[Excerpt from a dataset]
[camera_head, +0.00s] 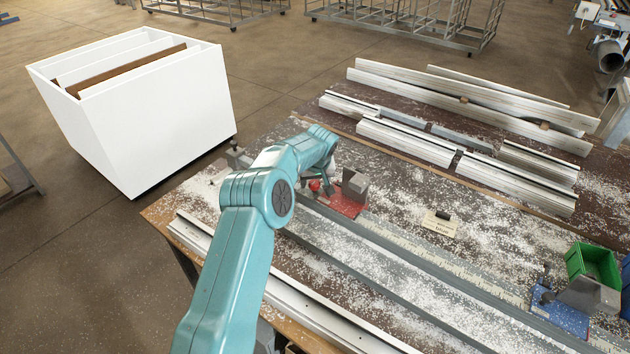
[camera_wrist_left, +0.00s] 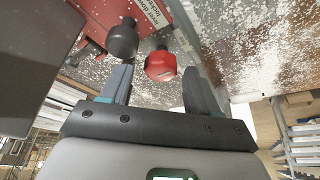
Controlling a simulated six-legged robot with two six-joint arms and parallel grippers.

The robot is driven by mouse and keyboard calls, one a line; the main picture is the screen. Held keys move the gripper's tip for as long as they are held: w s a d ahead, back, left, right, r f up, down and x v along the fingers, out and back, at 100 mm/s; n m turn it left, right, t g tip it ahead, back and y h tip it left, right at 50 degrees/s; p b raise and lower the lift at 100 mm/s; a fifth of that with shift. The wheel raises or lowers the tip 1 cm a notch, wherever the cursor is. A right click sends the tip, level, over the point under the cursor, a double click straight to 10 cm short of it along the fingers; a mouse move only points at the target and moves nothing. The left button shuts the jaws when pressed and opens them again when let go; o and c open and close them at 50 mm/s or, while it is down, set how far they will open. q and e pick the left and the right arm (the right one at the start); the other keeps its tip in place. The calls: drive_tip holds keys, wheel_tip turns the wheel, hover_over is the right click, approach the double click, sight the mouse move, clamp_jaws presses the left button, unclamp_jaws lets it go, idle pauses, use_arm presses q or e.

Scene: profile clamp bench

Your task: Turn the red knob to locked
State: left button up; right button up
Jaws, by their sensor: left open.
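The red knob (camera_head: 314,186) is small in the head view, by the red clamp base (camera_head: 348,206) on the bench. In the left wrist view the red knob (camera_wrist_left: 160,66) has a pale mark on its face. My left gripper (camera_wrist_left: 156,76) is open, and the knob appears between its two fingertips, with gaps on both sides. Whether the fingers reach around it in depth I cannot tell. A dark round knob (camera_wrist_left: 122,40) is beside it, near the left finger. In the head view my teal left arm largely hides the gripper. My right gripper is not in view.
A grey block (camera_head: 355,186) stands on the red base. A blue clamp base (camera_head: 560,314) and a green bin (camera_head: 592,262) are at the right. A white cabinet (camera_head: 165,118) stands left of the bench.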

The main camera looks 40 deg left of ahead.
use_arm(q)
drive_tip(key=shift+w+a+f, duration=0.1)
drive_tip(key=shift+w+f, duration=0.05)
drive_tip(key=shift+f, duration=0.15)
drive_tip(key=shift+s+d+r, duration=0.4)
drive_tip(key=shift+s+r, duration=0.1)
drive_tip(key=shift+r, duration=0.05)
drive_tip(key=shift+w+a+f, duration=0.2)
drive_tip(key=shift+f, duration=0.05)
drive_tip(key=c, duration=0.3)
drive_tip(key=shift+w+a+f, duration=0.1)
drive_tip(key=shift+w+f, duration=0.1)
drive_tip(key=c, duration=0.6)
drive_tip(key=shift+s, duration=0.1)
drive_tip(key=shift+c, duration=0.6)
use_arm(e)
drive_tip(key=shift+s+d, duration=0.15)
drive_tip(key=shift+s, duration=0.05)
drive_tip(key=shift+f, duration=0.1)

---

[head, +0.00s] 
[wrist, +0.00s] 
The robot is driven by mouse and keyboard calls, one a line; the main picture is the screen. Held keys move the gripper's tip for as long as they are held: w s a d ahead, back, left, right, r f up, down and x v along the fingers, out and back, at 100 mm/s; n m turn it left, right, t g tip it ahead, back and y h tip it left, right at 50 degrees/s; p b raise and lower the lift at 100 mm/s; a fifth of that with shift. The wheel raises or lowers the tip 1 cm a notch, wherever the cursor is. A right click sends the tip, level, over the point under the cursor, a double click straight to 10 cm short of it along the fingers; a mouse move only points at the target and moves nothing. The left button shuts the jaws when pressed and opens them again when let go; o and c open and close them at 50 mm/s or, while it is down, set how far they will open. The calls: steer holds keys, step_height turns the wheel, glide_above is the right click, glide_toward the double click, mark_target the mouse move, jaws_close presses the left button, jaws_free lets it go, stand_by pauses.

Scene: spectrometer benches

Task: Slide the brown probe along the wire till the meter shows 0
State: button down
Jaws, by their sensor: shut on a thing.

* * *

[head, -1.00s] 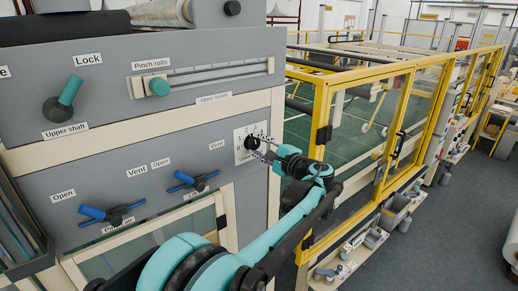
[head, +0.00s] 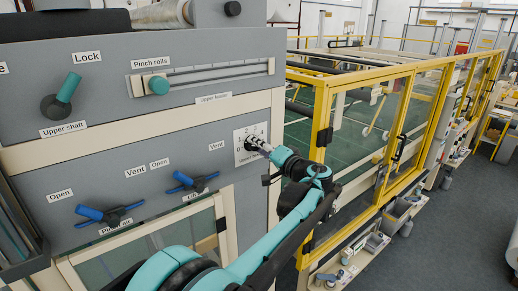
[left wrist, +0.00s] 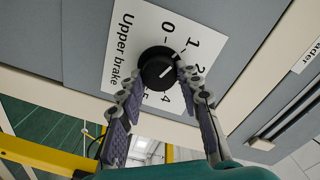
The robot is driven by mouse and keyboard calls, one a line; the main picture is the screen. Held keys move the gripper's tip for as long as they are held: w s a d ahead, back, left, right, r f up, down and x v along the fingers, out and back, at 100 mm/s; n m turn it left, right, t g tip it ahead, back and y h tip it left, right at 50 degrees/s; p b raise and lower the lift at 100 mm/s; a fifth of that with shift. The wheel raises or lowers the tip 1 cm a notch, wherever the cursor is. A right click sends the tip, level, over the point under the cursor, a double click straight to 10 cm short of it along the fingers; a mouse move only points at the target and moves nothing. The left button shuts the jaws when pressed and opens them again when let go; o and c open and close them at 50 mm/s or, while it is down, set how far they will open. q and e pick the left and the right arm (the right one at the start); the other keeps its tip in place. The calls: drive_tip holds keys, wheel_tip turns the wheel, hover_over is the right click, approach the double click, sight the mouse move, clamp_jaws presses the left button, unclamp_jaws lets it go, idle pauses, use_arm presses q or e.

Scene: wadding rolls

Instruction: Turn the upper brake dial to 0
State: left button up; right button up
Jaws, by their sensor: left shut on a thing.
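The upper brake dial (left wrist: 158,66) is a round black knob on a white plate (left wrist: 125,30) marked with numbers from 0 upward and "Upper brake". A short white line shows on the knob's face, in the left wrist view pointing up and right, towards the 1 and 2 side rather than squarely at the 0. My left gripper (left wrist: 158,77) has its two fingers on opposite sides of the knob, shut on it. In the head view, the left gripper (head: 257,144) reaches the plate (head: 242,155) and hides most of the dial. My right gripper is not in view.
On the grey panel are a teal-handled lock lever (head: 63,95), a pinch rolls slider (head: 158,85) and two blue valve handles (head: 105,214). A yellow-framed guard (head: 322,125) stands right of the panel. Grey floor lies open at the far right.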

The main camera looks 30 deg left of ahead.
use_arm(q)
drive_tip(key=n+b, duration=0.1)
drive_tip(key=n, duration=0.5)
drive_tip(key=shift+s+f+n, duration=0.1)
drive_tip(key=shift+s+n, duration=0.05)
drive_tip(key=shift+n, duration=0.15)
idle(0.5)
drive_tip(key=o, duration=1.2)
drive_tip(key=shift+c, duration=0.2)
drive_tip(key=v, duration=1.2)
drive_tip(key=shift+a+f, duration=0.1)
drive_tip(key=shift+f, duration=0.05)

> What to do:
Include both the line containing "[camera_head, +0.00s]" and the line containing "Controlling a simulated" when you write out everything between them, exactly. Leave the pictures out.

> Answer to the problem:
[camera_head, +0.00s] 
[camera_wrist_left, +0.00s] 
Controlling a simulated six-legged robot with two six-joint arms and parallel grippers.

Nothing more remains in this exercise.